## BEGIN EXERCISE MATERIALS

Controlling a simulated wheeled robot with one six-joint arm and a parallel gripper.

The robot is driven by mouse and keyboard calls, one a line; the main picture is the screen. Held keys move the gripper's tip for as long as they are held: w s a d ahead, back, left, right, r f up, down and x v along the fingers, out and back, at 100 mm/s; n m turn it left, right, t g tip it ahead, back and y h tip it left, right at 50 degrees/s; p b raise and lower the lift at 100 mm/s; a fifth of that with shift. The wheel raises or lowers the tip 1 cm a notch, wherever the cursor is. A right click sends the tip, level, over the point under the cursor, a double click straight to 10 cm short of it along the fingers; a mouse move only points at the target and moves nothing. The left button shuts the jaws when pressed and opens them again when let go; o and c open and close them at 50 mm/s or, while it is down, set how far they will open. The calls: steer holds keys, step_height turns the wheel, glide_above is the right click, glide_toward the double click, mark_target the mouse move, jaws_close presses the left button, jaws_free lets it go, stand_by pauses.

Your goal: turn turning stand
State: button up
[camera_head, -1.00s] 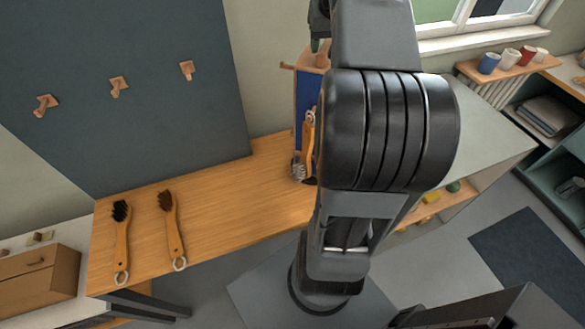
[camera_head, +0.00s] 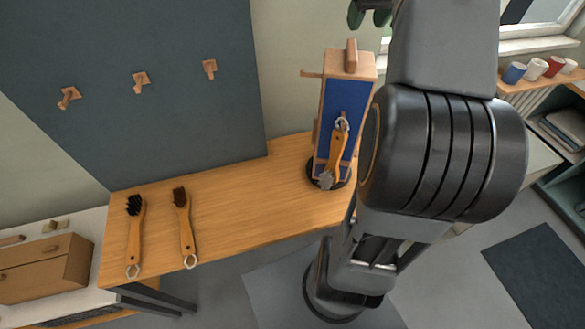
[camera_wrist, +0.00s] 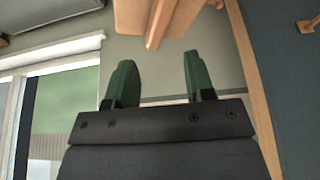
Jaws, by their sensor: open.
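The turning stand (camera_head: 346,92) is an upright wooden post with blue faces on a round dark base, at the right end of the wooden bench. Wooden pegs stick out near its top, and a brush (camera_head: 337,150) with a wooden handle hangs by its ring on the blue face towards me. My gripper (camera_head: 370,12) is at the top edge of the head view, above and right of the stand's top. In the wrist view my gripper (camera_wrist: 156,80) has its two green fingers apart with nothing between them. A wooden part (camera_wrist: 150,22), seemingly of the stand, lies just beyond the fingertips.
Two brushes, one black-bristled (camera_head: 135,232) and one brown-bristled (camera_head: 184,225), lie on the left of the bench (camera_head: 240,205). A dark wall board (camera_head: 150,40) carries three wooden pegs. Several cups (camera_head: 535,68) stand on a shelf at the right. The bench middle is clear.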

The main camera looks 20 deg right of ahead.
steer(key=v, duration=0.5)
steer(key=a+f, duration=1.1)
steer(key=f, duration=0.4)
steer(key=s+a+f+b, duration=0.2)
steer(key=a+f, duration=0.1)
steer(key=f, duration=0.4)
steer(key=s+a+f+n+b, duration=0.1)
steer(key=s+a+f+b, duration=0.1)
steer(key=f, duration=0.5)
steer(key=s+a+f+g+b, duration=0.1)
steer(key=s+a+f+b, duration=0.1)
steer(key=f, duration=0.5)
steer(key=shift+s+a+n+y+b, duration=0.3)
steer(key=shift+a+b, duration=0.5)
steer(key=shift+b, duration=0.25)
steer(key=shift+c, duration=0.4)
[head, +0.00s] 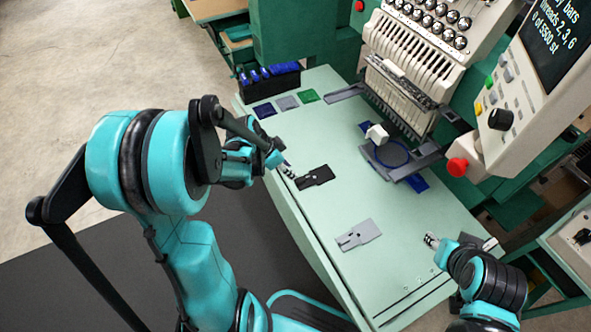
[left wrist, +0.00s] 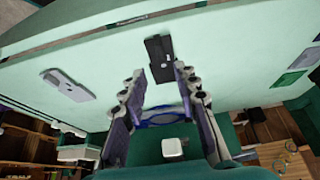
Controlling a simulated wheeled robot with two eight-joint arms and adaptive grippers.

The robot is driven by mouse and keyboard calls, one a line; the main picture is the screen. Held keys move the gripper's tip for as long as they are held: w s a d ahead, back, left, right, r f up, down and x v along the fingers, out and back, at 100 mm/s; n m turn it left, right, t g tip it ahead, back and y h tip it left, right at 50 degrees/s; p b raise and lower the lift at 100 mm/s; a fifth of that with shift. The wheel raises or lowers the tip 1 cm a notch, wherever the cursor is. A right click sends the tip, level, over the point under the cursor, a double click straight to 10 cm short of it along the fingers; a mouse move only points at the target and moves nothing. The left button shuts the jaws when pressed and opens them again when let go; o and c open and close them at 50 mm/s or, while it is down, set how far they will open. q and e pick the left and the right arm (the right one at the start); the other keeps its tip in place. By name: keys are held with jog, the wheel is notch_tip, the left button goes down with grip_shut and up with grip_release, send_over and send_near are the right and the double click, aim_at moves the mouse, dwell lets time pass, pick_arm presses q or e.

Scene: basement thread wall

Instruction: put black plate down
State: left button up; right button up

## END EXERCISE MATERIALS

▶ **INSTRUCTIONS TO FOLLOW**: Count the lines in the records above that contain the word "simulated", and give only that number.

▶ **WORKED ANSWER**: 2